Welcome to WECDIS.com, the online home of the naval ECDIS community. The term WECDIS stands for "Warship Electronic Chart Display and Information System" and is also known by some nations as ECDIS-N, where the N stands for "Navy".
ECDIS systems are the future of navigation at sea, following mandation by the International Maritime Organisation (IMO). In a rolling programme from July 2010, all seagoing vessels above a certain tonnage will be required to install an ECDIS. More information about civilian ECDIS mandation is available on the ECDIS Ltd website.
The British Royal Navy (RN) and Royal Fleet Auxillary (RFA) were the first military organisations in the world to fit NATO-standard WECDIS systems to their warships and auxillaries.

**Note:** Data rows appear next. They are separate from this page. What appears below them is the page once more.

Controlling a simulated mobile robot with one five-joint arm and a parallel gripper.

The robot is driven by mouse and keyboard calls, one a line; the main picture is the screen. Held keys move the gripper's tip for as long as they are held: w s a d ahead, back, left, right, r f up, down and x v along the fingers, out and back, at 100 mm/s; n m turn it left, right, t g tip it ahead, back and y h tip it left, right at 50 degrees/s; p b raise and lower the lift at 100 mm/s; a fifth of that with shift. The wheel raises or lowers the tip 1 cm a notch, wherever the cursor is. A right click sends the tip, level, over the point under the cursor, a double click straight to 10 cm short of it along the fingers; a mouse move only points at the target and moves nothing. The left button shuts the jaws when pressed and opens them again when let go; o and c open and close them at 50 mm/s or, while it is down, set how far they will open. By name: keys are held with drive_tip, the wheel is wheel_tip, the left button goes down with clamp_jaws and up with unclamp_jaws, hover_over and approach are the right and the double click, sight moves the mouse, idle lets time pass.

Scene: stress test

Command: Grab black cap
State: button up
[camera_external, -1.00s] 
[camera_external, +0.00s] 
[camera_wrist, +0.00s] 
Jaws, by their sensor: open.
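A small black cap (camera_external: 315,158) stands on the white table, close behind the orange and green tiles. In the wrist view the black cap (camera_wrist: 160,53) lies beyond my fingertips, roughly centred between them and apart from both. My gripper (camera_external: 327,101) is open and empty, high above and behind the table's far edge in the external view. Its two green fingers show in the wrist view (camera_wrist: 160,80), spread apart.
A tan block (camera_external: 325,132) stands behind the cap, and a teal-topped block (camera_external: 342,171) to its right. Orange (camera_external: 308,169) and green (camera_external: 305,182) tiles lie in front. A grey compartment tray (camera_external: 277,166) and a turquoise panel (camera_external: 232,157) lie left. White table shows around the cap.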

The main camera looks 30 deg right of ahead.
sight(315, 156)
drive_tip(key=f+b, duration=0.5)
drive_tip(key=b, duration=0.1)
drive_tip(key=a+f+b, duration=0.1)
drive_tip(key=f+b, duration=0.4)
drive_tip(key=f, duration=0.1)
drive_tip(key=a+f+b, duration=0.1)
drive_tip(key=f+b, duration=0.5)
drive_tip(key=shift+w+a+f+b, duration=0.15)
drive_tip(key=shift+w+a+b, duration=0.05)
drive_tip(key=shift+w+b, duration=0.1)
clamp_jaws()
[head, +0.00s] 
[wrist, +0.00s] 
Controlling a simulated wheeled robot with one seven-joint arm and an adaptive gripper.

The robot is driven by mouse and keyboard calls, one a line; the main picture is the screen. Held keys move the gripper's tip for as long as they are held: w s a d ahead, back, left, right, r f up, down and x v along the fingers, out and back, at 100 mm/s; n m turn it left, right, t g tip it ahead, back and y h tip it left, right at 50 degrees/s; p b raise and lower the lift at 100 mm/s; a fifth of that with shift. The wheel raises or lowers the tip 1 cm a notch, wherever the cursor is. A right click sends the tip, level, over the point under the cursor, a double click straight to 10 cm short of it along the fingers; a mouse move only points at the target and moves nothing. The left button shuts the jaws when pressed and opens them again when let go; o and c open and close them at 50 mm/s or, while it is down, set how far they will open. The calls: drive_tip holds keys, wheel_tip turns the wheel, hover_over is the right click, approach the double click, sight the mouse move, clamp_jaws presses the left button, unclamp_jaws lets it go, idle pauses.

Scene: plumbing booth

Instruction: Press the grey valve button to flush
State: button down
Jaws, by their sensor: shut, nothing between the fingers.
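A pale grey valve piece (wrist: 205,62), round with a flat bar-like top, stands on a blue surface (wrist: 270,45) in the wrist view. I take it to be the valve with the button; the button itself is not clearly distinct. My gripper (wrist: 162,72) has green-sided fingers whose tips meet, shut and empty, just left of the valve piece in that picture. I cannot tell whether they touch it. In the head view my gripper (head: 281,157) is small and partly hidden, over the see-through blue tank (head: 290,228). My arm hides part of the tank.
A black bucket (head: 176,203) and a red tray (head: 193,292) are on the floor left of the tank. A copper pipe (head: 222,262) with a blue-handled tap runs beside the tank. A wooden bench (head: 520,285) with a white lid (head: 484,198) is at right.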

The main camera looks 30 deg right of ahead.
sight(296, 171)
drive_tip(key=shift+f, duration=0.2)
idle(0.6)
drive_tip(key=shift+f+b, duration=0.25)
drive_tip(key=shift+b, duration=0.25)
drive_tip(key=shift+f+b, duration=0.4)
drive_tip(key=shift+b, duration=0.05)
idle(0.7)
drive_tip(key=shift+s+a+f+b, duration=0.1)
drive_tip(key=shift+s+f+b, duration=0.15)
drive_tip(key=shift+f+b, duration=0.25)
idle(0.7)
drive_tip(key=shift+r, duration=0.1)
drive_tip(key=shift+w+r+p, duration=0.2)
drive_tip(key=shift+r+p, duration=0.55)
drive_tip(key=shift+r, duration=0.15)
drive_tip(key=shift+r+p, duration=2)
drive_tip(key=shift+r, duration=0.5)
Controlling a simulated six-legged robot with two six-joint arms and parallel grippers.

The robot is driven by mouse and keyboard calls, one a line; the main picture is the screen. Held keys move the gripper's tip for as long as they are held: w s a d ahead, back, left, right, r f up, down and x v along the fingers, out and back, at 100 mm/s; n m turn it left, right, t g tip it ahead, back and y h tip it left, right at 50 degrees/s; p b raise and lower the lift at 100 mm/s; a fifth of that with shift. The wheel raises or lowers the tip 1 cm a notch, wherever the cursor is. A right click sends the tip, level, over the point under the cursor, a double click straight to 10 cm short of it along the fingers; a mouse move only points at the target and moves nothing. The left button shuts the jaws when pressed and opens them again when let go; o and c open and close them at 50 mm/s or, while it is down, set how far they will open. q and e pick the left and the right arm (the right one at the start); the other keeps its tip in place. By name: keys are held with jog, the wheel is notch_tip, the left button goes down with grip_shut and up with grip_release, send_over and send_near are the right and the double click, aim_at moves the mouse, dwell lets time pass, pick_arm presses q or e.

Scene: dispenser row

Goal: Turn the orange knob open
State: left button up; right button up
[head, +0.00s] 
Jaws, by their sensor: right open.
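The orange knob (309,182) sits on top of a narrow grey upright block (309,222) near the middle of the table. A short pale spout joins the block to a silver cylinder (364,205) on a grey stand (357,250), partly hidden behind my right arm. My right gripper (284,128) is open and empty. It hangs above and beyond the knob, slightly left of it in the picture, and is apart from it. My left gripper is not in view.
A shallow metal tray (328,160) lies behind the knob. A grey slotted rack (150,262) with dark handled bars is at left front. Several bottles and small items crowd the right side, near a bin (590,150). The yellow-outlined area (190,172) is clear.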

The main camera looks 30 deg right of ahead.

The initial contract was signed on January 8th 2004.
A rolling installation programme began in July of that year and WECDIS was fitted, first to the capital ships, destroyers and frigates and then in the various survey and minor war vessels.
Since the Royal Navy, other nations have followed suit, including US Coast Guard (August 2007), Royal Australian Navy (October 2007), Brazilian Navy (February 2008) and Royal Netherlands Navy (August 2009).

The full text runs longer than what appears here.